** Work instructions **
Please restate, exactly as written, the lines running from the beginning of the material through the line that has "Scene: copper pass" in it.

** Data lines **
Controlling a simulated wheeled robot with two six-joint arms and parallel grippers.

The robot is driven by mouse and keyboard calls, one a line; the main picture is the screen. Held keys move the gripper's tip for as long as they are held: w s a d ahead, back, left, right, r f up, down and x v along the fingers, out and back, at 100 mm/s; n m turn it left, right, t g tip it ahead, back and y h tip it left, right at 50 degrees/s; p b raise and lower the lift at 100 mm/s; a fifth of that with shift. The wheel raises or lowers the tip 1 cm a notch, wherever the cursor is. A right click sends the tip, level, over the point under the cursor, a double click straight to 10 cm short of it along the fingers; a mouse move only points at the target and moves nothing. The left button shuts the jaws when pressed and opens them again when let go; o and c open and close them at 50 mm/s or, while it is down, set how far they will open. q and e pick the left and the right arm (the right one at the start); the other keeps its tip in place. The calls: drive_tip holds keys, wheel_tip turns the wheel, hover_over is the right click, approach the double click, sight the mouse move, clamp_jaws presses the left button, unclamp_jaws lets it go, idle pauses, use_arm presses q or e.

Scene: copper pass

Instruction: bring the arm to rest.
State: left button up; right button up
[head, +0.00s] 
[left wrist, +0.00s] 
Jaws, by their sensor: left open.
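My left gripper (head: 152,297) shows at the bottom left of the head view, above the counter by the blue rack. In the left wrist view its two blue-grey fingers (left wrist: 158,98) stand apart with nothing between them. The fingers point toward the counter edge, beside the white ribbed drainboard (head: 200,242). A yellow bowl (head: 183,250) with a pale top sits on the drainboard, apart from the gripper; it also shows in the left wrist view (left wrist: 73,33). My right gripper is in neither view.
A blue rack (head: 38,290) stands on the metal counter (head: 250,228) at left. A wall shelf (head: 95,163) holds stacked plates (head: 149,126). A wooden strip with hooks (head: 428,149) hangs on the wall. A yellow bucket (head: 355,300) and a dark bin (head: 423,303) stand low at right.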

** Finished exercise **
Controlling a simulated wheeled robot with two six-joint arms and parallel grippers.

The robot is driven by mouse and keyboard calls, one a line; the main picture is the screen. Held keys move the gripper's tip for as long as they are held: w s a d ahead, back, left, right, r f up, down and x v along the fingers, out and back, at 100 mm/s; n m turn it left, right, t g tip it ahead, back and y h tip it left, right at 50 degrees/s; p b raise and lower the lift at 100 mm/s; a fifth of that with shift. The wheel raises or lowers the tip 1 cm a notch, wherever the cursor is. A right click sends the tip, level, over the point under the cursor, a double click straight to 10 cm short of it along the fingers; a mouse move only points at the target and moves nothing. The left button shuts the jaws when pressed and opens them again when let go; o and c open and close them at 50 mm/s or, while it is down, set how far they will open. q and e pick the left and the right arm (the right one at the start); the other keeps its tip in place. The calls: drive_tip holds keys, wheel_tip turns the wheel, hover_over is the right click, approach the double click, sight the mouse move, clamp_jaws presses the left button, unclamp_jaws lets it go, idle pauses, use_arm presses q or e.

Scene: copper pass

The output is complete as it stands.